Hunico, is that you?

Neville and Devin Taylor prepare to have a “who can sound least like a human being”-off when they’re interrupted by Bo Dallas. Bo announces that he’s cashing in his rematch in two weeks and starts in on how he an his Bolievers (who have been the “wind Bo-neath his wings”) are already sick of Neville as champion. Neville slaps Bo in the face in one of those WWE babyface moments where people are probably gonna say YEAH ADRIAN NEVILLE’S A BAD ASS WHO DON’T TAKE NO SHIT and Brandon goes “that sucks, I hope Bo kicks his ass.” I really do. Sami Zayn wouldn’t have done that.

Note: If Adrian Neville started using “THAT’S ENOUGHHHHH” as his catchphrase he’d be my favorite wrestler.

Best: Disney Font

I didn’t mention it in the NXT arRIVAL report, but I love the Bo Dallas trunks with BOLIEVE written on the ass in Disney font. It’s such a great callback to him winning the championship, announcing that he’s going to Disneyland and then actually doing it.

I’ll be honest, I kinda miss Bo as champ. He went to Disney with the belt and went on a Varse The World tour involving locals worshipping him and giving him cookies. All Neville’s done is beat Camacho.

Worst: Watch Your Ass, Drew McIntyre

The actual main event was an almost 15-minute match between Bo and Colin Cassady, which was … actually kinda boring. It was mostly headlocks and a 7-foot guy being a face in peril to “hop in a circle” Bo Dallas. Bo seemed like he was trying to bait the crowd into chanting things so he could react to them — reacting to the “Bo-ring” chant with “YES, THIS IS BO’S RING” was great — but that doesn’t make the match good. It was very much that match you see in the middle of Raw where it’s intended to be purposeful and strong, but is so overdone with “WWE style” that it refuses to be dynamic or interesting.
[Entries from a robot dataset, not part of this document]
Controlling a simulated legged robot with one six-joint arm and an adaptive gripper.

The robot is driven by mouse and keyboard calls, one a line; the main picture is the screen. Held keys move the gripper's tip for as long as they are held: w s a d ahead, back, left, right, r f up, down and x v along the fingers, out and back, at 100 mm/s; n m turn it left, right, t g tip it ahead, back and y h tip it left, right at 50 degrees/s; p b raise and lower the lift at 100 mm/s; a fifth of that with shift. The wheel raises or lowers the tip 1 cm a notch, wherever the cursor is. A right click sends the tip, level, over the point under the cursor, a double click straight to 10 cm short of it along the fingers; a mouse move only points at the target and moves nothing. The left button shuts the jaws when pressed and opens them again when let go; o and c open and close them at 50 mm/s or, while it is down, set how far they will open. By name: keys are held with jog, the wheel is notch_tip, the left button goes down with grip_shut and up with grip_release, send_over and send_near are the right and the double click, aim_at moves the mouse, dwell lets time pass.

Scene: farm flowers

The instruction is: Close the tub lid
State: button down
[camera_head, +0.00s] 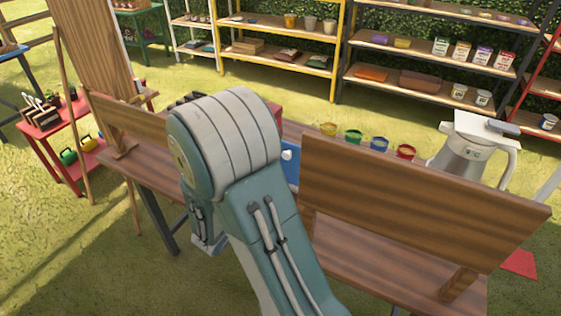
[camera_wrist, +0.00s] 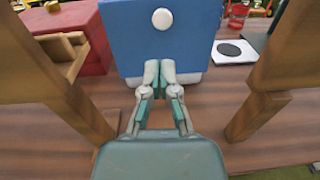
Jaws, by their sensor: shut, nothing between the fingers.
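A blue panel with a round white knob (camera_wrist: 162,19), which looks like the tub lid (camera_wrist: 118,36), stands raised in the wrist view. A small part of the blue panel (camera_head: 292,175) also shows in the head view beside my arm. White parts show at its lower edge; the rest of the tub is hidden. My gripper (camera_wrist: 159,68) is shut and empty, its fingertips in front of the panel's lower middle, below the knob. I cannot tell whether they touch it. My arm hides the gripper in the head view.
Two upright wooden boards (camera_head: 420,205) (camera_head: 130,125) stand along the table's near side, with a gap between them. A red box (camera_wrist: 75,35) is left of the panel. Paint pots (camera_head: 353,137) and a metal can (camera_head: 465,160) stand to the right.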

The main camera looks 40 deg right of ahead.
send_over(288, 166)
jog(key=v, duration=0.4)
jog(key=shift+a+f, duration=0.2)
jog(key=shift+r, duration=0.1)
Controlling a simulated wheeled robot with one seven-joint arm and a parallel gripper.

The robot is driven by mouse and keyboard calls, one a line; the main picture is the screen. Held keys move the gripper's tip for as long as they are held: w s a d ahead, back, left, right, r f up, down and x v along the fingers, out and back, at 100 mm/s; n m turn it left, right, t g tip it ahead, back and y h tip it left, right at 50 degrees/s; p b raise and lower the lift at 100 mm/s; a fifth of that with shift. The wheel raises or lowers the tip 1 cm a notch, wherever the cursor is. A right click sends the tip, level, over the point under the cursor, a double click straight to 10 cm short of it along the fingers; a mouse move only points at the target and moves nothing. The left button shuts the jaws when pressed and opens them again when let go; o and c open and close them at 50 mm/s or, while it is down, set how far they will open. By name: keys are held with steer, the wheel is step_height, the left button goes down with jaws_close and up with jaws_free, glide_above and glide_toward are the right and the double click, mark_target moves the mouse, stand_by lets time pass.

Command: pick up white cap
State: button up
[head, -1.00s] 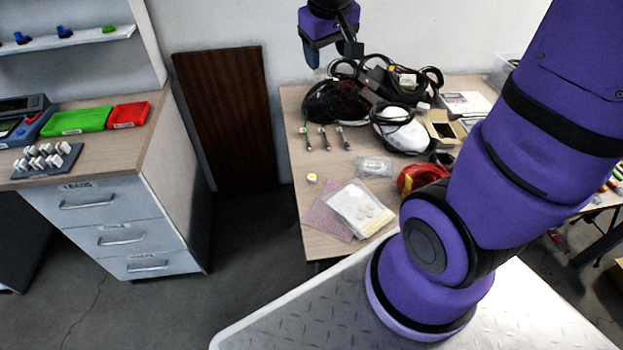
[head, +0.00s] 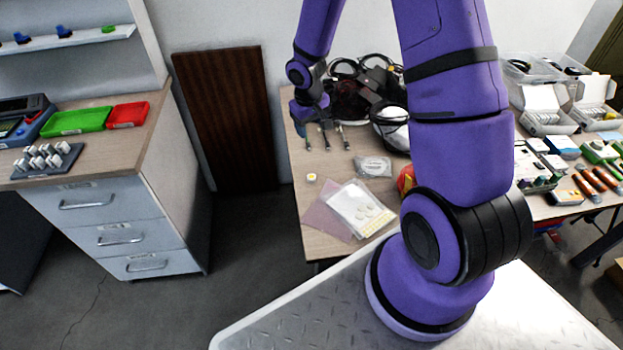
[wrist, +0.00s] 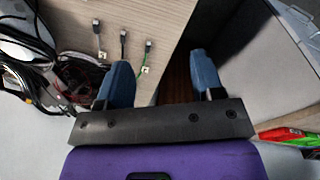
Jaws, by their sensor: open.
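A small round white piece with a yellow middle (head: 311,178) lies on the table near its left edge; it may be the white cap, but it is too small to be sure. I do not make it out in the wrist view. My gripper (head: 301,125) is over the table's left edge, behind the small piece and beside three cable ends (head: 326,138). In the wrist view my gripper (wrist: 160,65) is open, its blue fingers apart with nothing between them. A larger white rounded object (head: 396,130) sits among black cables, partly hidden by my arm.
The wooden table (head: 312,235) also holds a clear bag with pale round pieces (head: 362,210) on a pink sheet (head: 322,215) and a smaller bag (head: 374,166). A brown panel (head: 225,120) leans against the wall. Drawers (head: 120,235) stand left. Electronics and boxes crowd the right.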

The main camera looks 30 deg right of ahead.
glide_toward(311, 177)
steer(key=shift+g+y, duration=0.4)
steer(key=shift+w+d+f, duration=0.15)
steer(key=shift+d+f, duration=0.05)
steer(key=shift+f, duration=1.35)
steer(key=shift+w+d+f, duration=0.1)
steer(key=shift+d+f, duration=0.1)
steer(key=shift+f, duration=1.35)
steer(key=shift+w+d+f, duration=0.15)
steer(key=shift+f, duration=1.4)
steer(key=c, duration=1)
I’m also not totally sure I like Colin Cassady without Enzo. Enzo brings a sincerity to the “sawft” gimmick that Cass doesn’t have, so without him it’s got a real Zack Ryder vibe. A guy doing a thing because he thinks it works, not because it’s him. Does that make any sense? Basically what I’m saying is that if Enzo Amore isn’t back soon I’m turning on everybody.